Le mouvement de blocage, pour le moment essentiellement virtuel, voit effectivement son nombre de partisans gonfler sur Facebook, avec près de 7 millions de vues et 700 évènements prévus sur la carte interactive des rassemblements, un net élargissement du mécontentement au delà de la question de l’essence, et des discussions à foison sur les suites à y donner… Et même quelques annonces d’actions plus ambitieuses comme des blocages autour de certaines raffineries. Comme dans les Bouches de Rhône où les gilets jaunes veulent aussi occuper le pont de Martigues et les accès des raffineries de la Mède à Fos jusqu’à lundi matin ! Dans le même temps, Le Monde publiait hier un entretien avec certains organisateurs du mouvement en Seine et Marne, pour qui « le rendez-vous sera aux abords du périph mais, clairement, l’objectif, c’est de monter sur l’Elysée ».

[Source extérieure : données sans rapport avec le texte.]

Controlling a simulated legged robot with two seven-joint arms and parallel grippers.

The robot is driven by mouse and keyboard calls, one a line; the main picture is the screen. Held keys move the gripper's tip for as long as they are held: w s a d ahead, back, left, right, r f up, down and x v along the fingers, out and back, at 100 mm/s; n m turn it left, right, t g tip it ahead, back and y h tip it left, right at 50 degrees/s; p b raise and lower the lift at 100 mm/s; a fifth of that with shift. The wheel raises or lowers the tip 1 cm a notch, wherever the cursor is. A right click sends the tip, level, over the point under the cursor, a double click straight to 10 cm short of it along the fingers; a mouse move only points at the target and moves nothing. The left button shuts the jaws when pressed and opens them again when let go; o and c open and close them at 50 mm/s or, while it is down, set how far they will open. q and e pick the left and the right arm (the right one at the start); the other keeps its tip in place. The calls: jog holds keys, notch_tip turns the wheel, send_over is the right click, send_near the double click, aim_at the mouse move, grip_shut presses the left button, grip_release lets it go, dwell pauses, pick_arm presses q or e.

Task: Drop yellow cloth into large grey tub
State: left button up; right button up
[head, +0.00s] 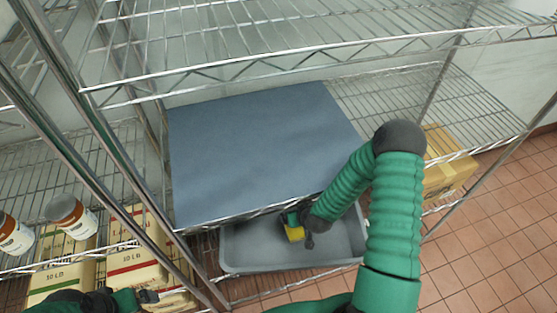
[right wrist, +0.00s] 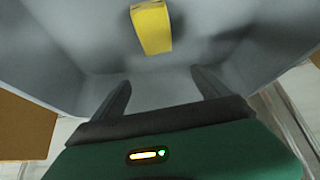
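The large grey tub (head: 338,257) sits low, below the shelf with the blue-grey sheet. My right gripper (head: 304,230) is over the tub, and the yellow cloth (head: 294,234) shows beside its fingers. In the right wrist view the gripper (right wrist: 160,80) has its two fingers spread apart with nothing between them. The yellow cloth (right wrist: 152,28) is a small folded block beyond the fingertips, within the grey tub walls (right wrist: 50,60). I cannot tell whether it touches the tub floor. My left gripper (head: 148,296) is at the lower left by the boxes, its opening unclear.
A wire shelf with a blue-grey sheet (head: 260,145) lies just above the tub, and its front edge is close to my right arm. A cardboard box (head: 445,175) is at right. Jars (head: 72,215) and several cartons (head: 62,262) stand on the left rack. Tiled floor is open at right.

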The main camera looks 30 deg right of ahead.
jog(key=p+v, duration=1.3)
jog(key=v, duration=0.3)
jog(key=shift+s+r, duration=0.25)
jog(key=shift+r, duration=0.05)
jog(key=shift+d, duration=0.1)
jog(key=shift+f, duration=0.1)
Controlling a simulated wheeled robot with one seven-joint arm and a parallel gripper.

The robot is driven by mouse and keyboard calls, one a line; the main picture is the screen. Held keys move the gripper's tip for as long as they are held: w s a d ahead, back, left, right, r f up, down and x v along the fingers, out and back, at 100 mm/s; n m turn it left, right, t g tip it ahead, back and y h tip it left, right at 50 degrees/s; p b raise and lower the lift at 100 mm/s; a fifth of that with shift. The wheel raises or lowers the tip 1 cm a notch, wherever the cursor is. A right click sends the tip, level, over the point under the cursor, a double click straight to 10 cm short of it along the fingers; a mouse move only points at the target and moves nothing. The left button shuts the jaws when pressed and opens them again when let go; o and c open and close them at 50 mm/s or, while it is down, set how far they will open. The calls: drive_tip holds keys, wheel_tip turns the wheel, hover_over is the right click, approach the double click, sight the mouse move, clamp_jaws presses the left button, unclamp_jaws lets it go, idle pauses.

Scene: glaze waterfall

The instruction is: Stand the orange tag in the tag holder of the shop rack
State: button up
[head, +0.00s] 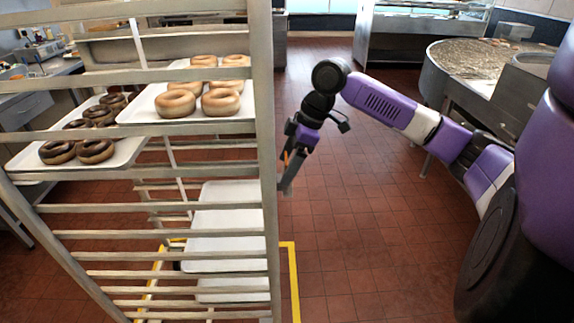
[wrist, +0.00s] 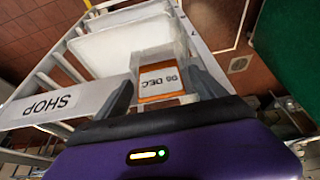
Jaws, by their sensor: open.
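The orange tag (wrist: 160,97) carries a white label reading "08 DEC" and shows in the wrist view between the two fingers of my gripper (wrist: 160,78). The fingers are open, one on each side of the tag. A pale surround borders the tag, perhaps the tag holder; I cannot tell how the tag is seated in it. The shop rack bears a white "SHOP" sign (wrist: 50,103). In the head view my gripper (head: 286,178) is beside the right front post of the shop rack (head: 262,130), and only a thin orange sliver shows there.
Trays of plain rings (head: 205,88) and dark glazed rings (head: 78,140) sit on the rack's upper levels. Empty white trays (head: 225,230) lie lower. Yellow floor tape (head: 293,285) marks the rack's foot. A round metal table (head: 470,62) stands at right; the red tiled floor between is clear.

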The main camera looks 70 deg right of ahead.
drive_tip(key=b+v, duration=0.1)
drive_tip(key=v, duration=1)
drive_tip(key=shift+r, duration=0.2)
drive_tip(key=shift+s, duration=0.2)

Comme de nombreuses grandes surfaces, un Intermarché à proximité de Toulouse a annoncé par de grandes banderoles sur sa devanture la fermeture de sa station essence en solidarité avec le mouvement du 17… Alors même que l’enseigne étouffe des producteurs laitiers qui participeront à la mobilisation par des conditions d’achat iniques ! Plus de 500 postes vont disparaître dans la filiale de logistique alimentaire (ITM LAI) du distributeur dans le cadre d’un plan social destiné à « réduire les coûts ». Un plan stratégique qui repose sur la fermeture de six bases logistiques d’ici fin 2021 et qui, encore une fois, impactera directement certaines des personnes légitimes à exprimer leur colère samedi.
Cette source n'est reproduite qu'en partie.